3) “The Forgotten Purpose of Theology” by Luke Stamps
Stamps quotes from the first Southern Baptist systematic theologian, J.L. Dagg, on the importance of studying theology for the sanctification of our hearts. It’s a good reminder and neat look into Dagg’s theology.
4) “Freedom from a One-Dimensional Identity” by Karen Ellis
The author writes about how the Fall has damaged our ontological identity. “Normal,” she reminds us, is not really the way it was supposed to be. Normal is really abnormal. Her primary goal is get us to think beyond a one-dimensional personhood, whether that be ethnic, economic, denominational, or political. At the end of the article she writes: Too many today give away their full ontological identity to flawed and limited systems and spheres. If we continue attempting to fully define ourselves with a one-dimensional aspect of our fallen humanity, then we lock ourselves into abnormality and lose sight of the fullness of who we are intended to be.

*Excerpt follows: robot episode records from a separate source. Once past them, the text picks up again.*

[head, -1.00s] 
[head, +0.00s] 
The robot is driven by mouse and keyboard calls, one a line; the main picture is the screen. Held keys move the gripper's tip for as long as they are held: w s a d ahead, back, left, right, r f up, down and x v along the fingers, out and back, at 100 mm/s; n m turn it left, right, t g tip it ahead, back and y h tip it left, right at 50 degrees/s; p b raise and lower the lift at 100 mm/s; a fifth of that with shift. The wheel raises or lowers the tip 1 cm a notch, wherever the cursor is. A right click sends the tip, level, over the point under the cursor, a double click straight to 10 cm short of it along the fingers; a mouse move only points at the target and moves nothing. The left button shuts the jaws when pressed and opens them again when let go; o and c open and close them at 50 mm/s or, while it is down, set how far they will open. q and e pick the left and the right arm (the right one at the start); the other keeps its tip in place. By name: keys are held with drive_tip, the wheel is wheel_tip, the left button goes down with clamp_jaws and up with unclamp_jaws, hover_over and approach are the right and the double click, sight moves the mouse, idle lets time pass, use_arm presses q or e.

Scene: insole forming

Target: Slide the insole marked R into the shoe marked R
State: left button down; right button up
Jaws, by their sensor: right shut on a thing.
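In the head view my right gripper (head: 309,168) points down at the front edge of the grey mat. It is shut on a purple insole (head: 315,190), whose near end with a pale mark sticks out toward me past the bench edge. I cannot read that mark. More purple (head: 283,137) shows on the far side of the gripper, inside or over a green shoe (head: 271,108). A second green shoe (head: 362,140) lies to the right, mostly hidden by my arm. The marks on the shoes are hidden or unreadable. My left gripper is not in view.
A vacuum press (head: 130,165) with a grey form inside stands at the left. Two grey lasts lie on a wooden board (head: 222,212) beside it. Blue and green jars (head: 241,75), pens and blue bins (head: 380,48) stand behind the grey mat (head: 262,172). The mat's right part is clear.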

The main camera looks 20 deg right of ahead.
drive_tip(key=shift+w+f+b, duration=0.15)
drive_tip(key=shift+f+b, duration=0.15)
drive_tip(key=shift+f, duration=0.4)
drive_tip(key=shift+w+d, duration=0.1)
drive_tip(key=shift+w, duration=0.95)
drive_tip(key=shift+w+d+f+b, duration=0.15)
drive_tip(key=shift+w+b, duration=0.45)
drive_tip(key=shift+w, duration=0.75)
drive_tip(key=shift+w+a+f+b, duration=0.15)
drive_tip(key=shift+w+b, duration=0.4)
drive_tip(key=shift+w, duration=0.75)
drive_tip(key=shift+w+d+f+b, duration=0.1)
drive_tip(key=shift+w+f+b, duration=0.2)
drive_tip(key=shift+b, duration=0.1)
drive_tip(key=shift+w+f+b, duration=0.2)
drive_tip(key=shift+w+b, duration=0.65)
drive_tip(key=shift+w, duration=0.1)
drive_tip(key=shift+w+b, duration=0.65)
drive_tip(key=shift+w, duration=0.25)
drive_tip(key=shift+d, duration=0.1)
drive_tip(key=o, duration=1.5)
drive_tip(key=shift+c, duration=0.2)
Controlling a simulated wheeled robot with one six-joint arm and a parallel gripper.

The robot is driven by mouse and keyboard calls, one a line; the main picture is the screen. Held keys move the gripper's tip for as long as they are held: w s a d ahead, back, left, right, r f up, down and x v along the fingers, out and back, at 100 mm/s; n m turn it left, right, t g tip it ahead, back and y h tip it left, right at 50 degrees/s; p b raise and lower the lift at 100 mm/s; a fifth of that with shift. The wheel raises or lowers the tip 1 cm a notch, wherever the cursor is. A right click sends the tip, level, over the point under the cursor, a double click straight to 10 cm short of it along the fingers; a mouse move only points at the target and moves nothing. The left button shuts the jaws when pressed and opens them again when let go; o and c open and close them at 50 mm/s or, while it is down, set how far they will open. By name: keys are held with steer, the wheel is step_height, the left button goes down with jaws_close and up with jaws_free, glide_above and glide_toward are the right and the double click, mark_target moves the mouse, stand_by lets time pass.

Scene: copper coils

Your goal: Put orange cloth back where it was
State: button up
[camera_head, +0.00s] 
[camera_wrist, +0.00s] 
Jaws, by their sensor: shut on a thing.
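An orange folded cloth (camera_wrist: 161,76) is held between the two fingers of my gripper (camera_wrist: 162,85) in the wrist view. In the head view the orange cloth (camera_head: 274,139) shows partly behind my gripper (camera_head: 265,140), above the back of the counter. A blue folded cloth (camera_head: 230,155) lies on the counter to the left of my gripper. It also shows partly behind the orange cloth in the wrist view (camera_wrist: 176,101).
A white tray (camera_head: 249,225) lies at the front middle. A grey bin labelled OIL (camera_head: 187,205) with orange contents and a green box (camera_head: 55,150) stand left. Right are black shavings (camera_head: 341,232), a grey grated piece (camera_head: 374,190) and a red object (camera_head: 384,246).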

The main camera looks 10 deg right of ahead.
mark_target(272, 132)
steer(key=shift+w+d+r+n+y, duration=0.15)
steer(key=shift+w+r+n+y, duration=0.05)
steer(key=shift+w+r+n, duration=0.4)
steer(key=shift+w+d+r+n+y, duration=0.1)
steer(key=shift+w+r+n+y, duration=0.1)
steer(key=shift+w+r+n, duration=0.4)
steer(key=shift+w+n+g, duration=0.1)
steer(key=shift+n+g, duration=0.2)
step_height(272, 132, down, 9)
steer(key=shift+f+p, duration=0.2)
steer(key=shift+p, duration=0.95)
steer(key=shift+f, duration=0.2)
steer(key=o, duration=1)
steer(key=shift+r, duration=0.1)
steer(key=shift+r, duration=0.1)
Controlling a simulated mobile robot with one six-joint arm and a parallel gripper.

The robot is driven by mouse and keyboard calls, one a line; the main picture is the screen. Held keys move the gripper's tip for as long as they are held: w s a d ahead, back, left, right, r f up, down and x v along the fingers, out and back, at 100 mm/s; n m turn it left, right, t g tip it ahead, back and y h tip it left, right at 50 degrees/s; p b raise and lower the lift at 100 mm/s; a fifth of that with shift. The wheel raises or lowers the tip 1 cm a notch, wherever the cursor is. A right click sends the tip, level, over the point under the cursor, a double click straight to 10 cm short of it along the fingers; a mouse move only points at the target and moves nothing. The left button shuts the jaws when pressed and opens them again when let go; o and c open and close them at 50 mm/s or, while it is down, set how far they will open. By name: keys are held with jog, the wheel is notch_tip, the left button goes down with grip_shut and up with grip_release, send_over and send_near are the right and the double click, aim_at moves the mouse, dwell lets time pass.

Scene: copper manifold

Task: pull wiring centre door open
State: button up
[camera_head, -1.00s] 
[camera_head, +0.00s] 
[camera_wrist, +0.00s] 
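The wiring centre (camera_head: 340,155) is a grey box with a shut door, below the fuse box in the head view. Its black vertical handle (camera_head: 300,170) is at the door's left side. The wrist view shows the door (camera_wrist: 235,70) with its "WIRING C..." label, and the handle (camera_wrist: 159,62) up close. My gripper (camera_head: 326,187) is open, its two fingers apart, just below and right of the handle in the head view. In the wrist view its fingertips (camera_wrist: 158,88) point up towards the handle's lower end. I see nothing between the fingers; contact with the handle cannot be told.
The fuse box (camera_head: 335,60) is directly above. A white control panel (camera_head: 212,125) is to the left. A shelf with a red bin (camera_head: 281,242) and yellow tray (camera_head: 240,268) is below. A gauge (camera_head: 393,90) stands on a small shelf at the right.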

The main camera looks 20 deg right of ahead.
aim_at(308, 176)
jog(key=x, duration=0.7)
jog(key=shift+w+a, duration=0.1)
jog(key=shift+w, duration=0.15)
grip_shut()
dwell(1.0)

5) “Believing and Perceiving the Sovereignty of God” by Erik Raymond
Raymond unpacks how one man in his church evidenced his belief in the sovereignty of God and how, as a result, he perceived that belief. “When God’s sovereignty is believed by somebody it is perceived by everybody.”
6) “The Questions People Get Asked About Their Race” by Kat Chow
These are funny, disturbing, and some down right disgusting. If you need evidenced that racism and ignorance still exist take a few minutes to read.
7) “Weekly Wrap & Church Signs of the Week” by Ed Stetzer
Stetzer’s collection of church signs from around the U.S. are always funny
8) “Friday Five Interview: Trillia Newbell” by Daniel Darling
Out of Ur has a nice little interview with Newbell on racial diversity, the sovereignty of God, and gender roles.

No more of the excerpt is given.